The comic book exists as an artifact in the way that many other forms that combine image and text do not. First, it does not just create image and text as co-dependent in its communicative structure. It instead unites them frame-by-frame primarily, which is much different than just allowing them to accompany one another. This means that there is no declaration of importance where one is assumed to be in the service of the other.

Moving media like film have been discussed as a parallel to this, especially since it was also birthed out of the model of art and communication as a commodity. The idea that the comic book is perfectly adaptable to film is extended even further because of the way that the frames mimic the camera, or so we are told. Instead, this connection is simply because of the ability to make a common franchise. The investment in new properties for film concepts is one of incredible amounts of capital, and it is much more profitable to choose an existing property that can then be streamlined into a whole range of parallel commodities for sale. This drives the focus on the comic book as a foundational entity for film, but there connection is not one that is substantive beyond the ability for centralized corporations to develop consistent financial models around them.

Instead the comic book actually differs a great deal from film because the way the audience interacts with it is much different. The filmic experience asks the audience to remain passive and to watch the film in a linear form, even if the narrative is non-linear. The comic book does not do this because all the media present is present and available at all times during use. This is to say that you can just as easily look “backwards” as you can “forwards,” and this is often not at odds with the narrative flow. What this allows for is a subtlety in the play between word and image that would not be possible when you get one quick pass at a moving image, as in film. Narratively, it is also not as possible with a novel even though it too acts as a physical artifact. The comic book presents frames that can be looked over in a number of ways even if a narrative flow is suggested for how to process it. In this way the comic book presents a series of singular experiences that you then piece together in your own sense of story structure.
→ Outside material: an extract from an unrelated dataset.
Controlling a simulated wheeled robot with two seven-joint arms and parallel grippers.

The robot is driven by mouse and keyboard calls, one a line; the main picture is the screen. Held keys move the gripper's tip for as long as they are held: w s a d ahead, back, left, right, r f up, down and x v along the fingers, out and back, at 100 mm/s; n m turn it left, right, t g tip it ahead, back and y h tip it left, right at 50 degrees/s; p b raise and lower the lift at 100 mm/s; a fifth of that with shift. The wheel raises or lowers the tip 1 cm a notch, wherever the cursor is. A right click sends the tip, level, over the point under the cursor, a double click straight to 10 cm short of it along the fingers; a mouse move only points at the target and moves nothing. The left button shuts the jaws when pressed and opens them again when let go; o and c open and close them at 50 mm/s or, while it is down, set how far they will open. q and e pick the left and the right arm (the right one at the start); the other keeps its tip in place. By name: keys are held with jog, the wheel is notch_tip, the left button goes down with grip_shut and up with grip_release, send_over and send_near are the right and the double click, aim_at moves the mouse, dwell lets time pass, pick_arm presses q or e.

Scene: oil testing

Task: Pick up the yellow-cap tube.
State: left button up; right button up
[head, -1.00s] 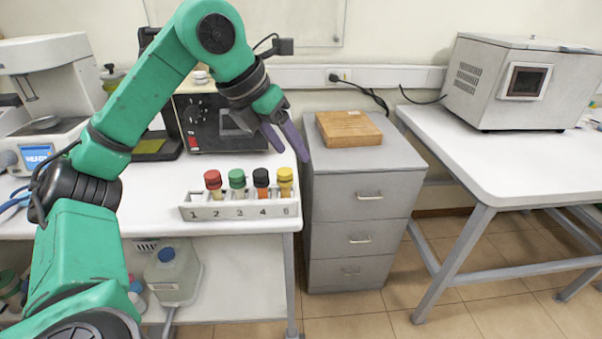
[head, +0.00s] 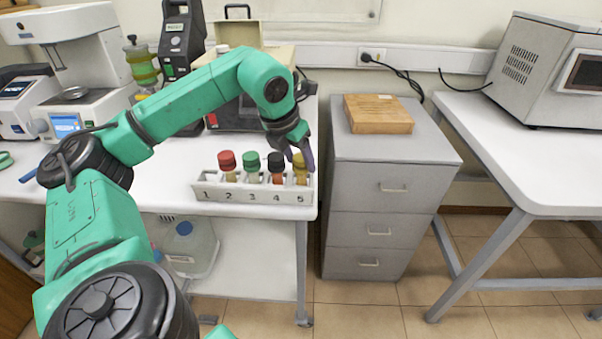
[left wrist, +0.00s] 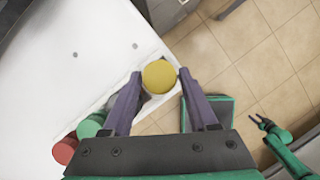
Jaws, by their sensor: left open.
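The yellow-cap tube (head: 301,170) stands upright in the right-end slot, by the label 5, of a white numbered rack (head: 250,197) on the white table. My left gripper (head: 299,153) is open at the yellow cap and partly covers it in the head view. In the left wrist view the yellow cap (left wrist: 159,76) lies between the two open fingertips, with a small gap on each side. The tube's body is hidden there. My right gripper (left wrist: 264,124) shows small at the right of the left wrist view, away from the rack.
Tubes with red (head: 227,160), green (head: 251,160) and black (head: 276,161) caps stand left of the yellow one; the black one is close to my left gripper. A grey drawer cabinet (head: 385,190) with a wooden block (head: 378,113) stands right of the table.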

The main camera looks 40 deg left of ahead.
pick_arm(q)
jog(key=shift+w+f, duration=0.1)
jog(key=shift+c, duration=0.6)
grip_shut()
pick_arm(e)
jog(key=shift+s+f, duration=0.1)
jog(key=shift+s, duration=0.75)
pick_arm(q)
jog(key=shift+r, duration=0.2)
The novel does not allow for this as you are simply strung through from beginning to end, not allowing for the functional experience of going in reverse.

The image presents an aesthetic experience for the reader that is non-quantitative and therefore can challenge the text itself. Here you can not simply reduce the experience of the image and can find pleasure in viewing it, repulsion from it, or a variety of other responses that are going to alter the character of the narrative fundamentally.
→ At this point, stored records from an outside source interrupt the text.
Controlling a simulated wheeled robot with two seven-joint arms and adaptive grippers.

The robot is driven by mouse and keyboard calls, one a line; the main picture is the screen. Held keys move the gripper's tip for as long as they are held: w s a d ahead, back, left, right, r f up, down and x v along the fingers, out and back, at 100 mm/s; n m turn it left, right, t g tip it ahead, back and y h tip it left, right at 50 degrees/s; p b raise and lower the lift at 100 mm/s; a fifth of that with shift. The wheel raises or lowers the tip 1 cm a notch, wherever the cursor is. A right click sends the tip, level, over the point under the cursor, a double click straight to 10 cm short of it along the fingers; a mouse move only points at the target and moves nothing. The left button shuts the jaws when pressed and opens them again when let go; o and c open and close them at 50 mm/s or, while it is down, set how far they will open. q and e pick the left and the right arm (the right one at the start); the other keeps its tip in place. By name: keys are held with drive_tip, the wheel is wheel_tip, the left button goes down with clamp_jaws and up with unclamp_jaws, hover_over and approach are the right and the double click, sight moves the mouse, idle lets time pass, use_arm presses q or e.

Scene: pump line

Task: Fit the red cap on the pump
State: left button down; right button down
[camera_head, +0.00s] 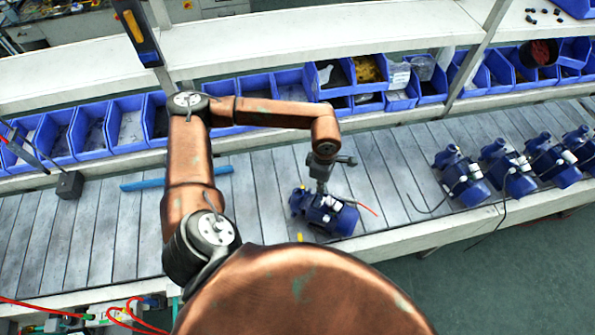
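A blue pump (335,216) with pale fittings lies on the slatted bench in the middle of the view. A thin red lead sticks out at its right and a small yellow piece shows at its lower edge. My left gripper (319,184) points down at the top of this pump, at or just above it. Its fingers are small and partly merge with the pump, so I cannot tell whether they are open or touching. I cannot make out a red cap on the pump or in the gripper. My right gripper is out of view.
Several more blue pumps (463,177) stand in a row at the right. Blue bins (87,132) line the back under a white shelf (250,45). A dark round container (540,54) holds something red.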

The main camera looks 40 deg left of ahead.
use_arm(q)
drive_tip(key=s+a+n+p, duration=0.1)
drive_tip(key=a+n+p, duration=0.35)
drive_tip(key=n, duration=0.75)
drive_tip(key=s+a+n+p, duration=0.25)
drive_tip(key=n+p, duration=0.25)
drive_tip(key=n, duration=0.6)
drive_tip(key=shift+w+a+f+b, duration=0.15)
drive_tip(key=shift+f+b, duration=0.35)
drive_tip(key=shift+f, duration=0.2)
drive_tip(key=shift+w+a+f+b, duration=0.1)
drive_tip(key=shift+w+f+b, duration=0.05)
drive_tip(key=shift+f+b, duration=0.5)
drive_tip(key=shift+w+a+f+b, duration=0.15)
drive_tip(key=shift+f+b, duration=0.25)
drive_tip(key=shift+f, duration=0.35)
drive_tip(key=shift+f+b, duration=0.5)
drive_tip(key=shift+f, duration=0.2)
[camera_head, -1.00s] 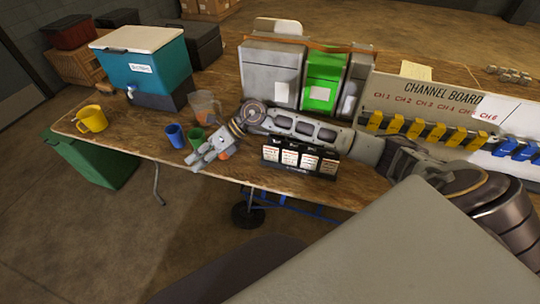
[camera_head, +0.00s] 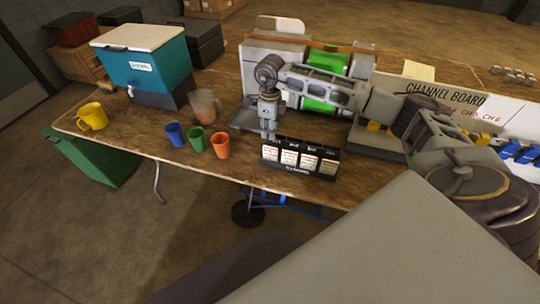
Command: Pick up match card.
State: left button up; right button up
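A black rack (camera_head: 302,171) stands near the table's front edge and holds several upright units with white labelled faces. A pale yellow paper (camera_head: 418,70) and a white sheet (camera_head: 503,113) lie at the right, by the channel board. I cannot tell which of these, if any, is the match card. My right gripper (camera_head: 269,133) points down just above and behind the left end of the rack. Its fingers are small and close together, and I see nothing held in them. Whether they are open is unclear. My left gripper is not in view.
Blue (camera_head: 175,134), green (camera_head: 196,141) and orange (camera_head: 219,146) cups stand left of the rack, with a clear pitcher (camera_head: 205,106) behind. A yellow mug (camera_head: 92,116) and teal cooler (camera_head: 145,65) are farther left. My right arm covers part of the channel board (camera_head: 445,97) and the cases.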

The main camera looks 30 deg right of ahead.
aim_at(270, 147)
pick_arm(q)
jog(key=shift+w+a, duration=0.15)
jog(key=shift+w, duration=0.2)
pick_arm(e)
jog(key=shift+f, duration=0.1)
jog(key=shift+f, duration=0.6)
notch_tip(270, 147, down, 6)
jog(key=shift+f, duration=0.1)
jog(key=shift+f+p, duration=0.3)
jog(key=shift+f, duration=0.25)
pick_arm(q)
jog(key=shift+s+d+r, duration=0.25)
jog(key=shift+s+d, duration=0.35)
The term graphic novel is constantly coming under attack from all sides of the framework, but mainly on its pretentious nature. In one direction, it is suggested that the term graphic novel is meant to elevate a common literary pulp form of the comic book to fine art. This represents a very standard bourgeois criticism where the fine arts are not supposed to be tampered with by the more commercial ones, which is a form of class antagonism disguised as academic snobbery. In contrast, many artists do not want to use the term graphic novel because it denigrates the term comic book. If only the works of quality are able to use the term graphic novel then the term comic book, and the whole of the history under which the form developed and had been labeled as such, therefore lacks legitimacy.

It appears clear that the term graphic novel serves little practical purpose other than to identify a new market for an established form. The development of the idea of the graphic novel is one that has been developed by those in control of the means of productions, not the consumers ascribing value to it. This would, of course, not be possible if consumers did not already ascribe different levels of value to novels than they do to comic books, but the forceful creation of the graphic novel industry has been an exploitation of that division.
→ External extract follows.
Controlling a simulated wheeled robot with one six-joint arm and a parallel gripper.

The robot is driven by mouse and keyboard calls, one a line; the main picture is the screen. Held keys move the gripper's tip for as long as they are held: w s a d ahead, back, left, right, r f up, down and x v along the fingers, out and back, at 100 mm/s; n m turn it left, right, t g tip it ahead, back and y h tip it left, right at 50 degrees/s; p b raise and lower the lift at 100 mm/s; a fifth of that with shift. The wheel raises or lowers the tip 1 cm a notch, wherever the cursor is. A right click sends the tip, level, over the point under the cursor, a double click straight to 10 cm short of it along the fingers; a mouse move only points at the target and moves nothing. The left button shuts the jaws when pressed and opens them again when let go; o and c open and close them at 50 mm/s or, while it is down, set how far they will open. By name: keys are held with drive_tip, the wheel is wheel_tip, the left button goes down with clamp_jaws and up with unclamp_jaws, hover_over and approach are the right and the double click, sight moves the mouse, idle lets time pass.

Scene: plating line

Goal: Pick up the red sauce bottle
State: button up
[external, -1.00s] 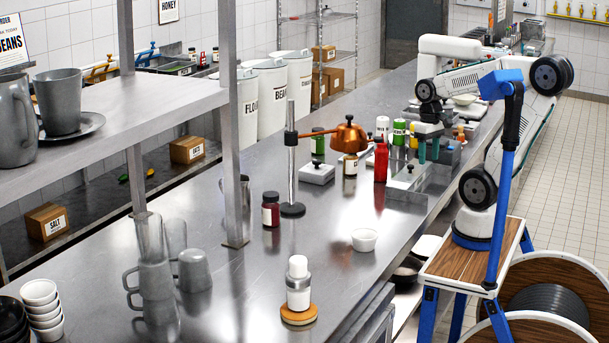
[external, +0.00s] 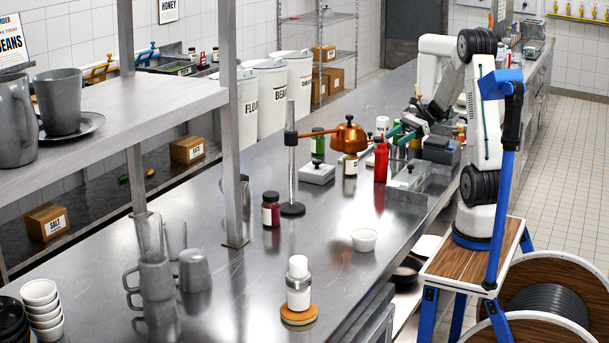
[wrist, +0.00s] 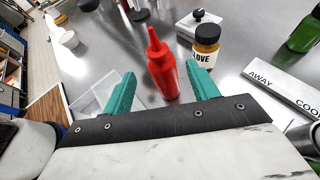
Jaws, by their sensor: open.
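The red sauce bottle (external: 381,160) stands upright on the steel counter in the external view, just right of the copper heat lamp. In the wrist view the red sauce bottle (wrist: 162,66) shows with its pointed nozzle upward, ahead of and between my two teal fingers. My gripper (wrist: 160,85) is open with nothing held. In the external view my gripper (external: 388,136) is right behind the bottle, its teal fingers reaching toward it. I cannot tell whether either finger touches the bottle.
A jar labelled as a spice (wrist: 206,45) stands close right of the bottle. A lidded steel container (wrist: 199,22) is behind it. A green bottle (wrist: 305,32) is at far right. The copper lamp (external: 348,135) hangs close left of the bottle. A white bowl (external: 364,239) stands nearer the camera.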

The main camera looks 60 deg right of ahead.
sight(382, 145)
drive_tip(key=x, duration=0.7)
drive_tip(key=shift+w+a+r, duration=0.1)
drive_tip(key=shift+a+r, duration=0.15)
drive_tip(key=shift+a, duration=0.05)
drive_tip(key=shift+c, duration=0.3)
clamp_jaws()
This is not to say that the creation of the concept of the graphic novel has not had an effect on the industry. As we move into the era of the personal narrative it is hard to see the ability for the comic book to sustain the lengthy volume in a serialized form. Since the personal narrative is derived from forms like the autobiography and the novel more than any other it is easiest to understand the creation of such a narrative in a single volume. Without the creation of a market for comics sold in single volumes under this label it would be hard to see how the singular volume narrative would have evolved. Here we have to see the transfer of a narrative to a commodity as central to its development as the ability to produce and disseminate it as an actual item is what legitimizes its creation. The singular volume form has not actually been dominant for all of these personal narratives, and we can see that Persepolis, Maus, and Palestine all had multiple volumes as their original form. This does not matter in the grander sense since their existence as important works for the public only coincides with their nature as collected volumes.

If we are going to walk away from the graphic novel as a label then it is important to ascribe value to serialized forms. This is difficult since the way that commercial value is ascribed is directly connected to the format in which it is published, and the accessibility of the comic book has led to its position as a lesser form. This class association cannot be eliminated since class hierarchies are inherent to techno-capitalism, and therefore comic books will always have this stature in the collective understanding. Unfortunately, the expectation of the graphic novel will likely ask comic publishers to consistently upgrade the quality of their physical copy. This will raise prices and exclude certain areas of the public, mainly working class people and children, from the comic experience. This will then change the content expectation, permanently creating a rift from the history that comic books have had. This is seen even more concretely as comic books attempt to shift to digital forms that, to be viewed correctly, require computer equipment that is prohibitively expensive to much of the original consuming class.

The evolution of the comic book is going to be determined as much by preference as it is by changes in production and communication, and this could really go in a lot of directions. The digitalization of the medium has allowed for practical piracy to become a real possibility for standardized consumption, which had a profoundly democratizing effect on the music industry. Here the value of an artist as a material commodity decreased as the same time that the means for producing recorded music was made more available, decreasing the value of the musician as a professional and bringing it back into the public sphere. This transition could take place in the comic industry as web comics and piracy allow for the digital world to be forcefully decommercialized, though mass production will still dominate the form since that is where it was founded. There has been an interesting correlation between the two as there is the creation of the extended experience for many graphic novels. In our own readings, Persepolis was updated for web publication under the name Persepolis 2.0. This document was only ten pages long and was more of a political commentary than the rest of her personal narrative, but it still expresses the possible unity between the commercial and the public in the future.